After losing the Cup Final to the Washington Capitals in their inaugural 2017-18 season, he accomplished that mission as the Golden Knights fulfilled his pledge by topping the Florida Panthers in their sixth season – 2022-23.
“This team was put together with a thought process to win the Stanley Cup in six years,” Foley said after the triumph.
“I made a silly statement six and a half years ago — play-offs in three, Cup in six — and the boys actually remembered it, and they played for it, and they did it.”
Foley, who also owns multiple businesses in New Zealand, branched out to football in December last year when he and Black Knight completed their takeover of the Premier League’s Bournemouth.
A deal reportedly in excess of £100m ($AUD190m) saw Foley replace Maxim Demin at Vitality Stadium.
“I have tremendous respect for the passion and support the Bournemouth community shows for this club and believe that connection to the community is the foundation for success of any sports team,” Foley said in a statement at the time.
“We will move forward with an ‘always advance, never retreat’ approach that has defined all of my endeavours.
“I am committed to work with the best football and business minds available to enhance player development, facilities, and the fan experience to put AFC Bournemouth in the best possible position to succeed.”
In their first season back in the Premier League, Foley’s Bournemouth ended 2022-23 in 15th position – five points clear of the relegation zone.
During the off-season, Bournemouth parted with Gary O’Neil and appointed Spanish manager Andoni Iraola.
Through 12 rounds this term, the Cherries are 16th and four points above the drop zone.
A month after taking control of Bournemouth, Foley and Black Knight acquired a significant minority ownership interest in French club Lorient the following month.
The agreement in the Ligue 1 side enabled Black Knight to invest additional capital after the 2022-23 season.
“We are excited to announce a strategic partnership and investment in FC Lorient,” said Foley in January.
“Loic Fery [Lorient’s president and owner] has successfully built a best-in-class football club and will be a great partner as we build BKFC into a leading multi-club football operator.
“I look forward to partnering with Loic and his team to accelerate the success of FC Lorient and BKFC.”
In 2022-23, Lorient – who were promoted in 2019-20 – finished 10th in Ligue 1 and reached the Coupe de France Round of 16.
Lorient – a club who have never won Ligue 1 – have won two of their opening 12 matches this season to be 16th and in the relegation play-off spot.
Henderson Silver Knights
Four years after buying the Golden Knights, Foley and Black Knight purchased an AHL franchise in 2020 to help act as a development side for the NHL club.
In their first season, Henderson Silver Knights playing in the American Hockey League – which serves as the primary development league for the NHL – made to the final of the AHL Calder Cup play-offs.

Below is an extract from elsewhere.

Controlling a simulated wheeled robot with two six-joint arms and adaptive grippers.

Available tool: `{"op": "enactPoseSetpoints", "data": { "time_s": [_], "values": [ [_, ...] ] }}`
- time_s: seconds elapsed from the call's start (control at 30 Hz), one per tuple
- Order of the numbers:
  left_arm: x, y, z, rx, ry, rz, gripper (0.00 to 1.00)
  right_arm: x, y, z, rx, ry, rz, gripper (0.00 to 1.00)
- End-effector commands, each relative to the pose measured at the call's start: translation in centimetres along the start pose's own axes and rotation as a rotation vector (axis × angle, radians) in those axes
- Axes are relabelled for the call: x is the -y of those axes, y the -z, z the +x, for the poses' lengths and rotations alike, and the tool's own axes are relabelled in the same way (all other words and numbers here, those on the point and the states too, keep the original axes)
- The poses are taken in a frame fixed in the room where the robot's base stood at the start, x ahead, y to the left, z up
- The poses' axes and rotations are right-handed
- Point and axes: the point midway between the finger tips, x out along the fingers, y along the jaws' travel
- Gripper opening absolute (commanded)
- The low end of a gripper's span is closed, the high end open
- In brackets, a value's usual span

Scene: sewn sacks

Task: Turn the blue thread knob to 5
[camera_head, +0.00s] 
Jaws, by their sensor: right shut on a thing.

They lost in the opening round last season while they did not feature in the post-season this year.
Vegas Knight Hawks
Aside from two professional hockey teams in Nevada, Foley also owns the indoor football team in Las Vegas.
Foley an Black Knight acquired an expansion team in the Indoor Football League in 2021 and they joined the competition in 2022.
In their debut season, the Hawks went 6-10.
So far in 2023, the Hawks are 5-10 in the Western Conference.
Foley could be about to add another football club to his portfolio.
According to reports, Foley is also aiming to invest in Scottish Premiership side Hibernian, where Australian trio Lewis Miller, Martin Boyle and Jimmy Jeggo are based in Edinburgh.
Hibs are currently owned by the family of Ron Gordon, who died earlier in 2023, and they have no desire to sell the club. However, they are open to the possibility of allowing Foley to come on board as a non-controlling investor, and discussions have already been held to that effect.
“I’m fascinated by the Scottish Premier League,” Foley told the Men In Blazers podcast in September.
“They play hard, Scots are tough. They play a tough brand of football. And I believe there are opportunities to make one of the number four, five or six SPL (Scottish Premiership) teams, to get them to number three and they play in Europe.
“I believe we can pull that off with not a gigantic investment – and be a minority investor, be supportive of that club, and then work on sponsorship together because we have a whole sponsorship and I know we can help an SPL team. We’re working towards that goal right now with a particular team.
“Then we have our sights set on some other clubs. And I believe we could end up with four or five economic interests in clubs. We would then have a system in place for players to advance and move on to the next club, then the next club. We will have similar analytics staff in place, and technical directors, to look for the right type of players who can ultimately play for AFC Bournemouth.”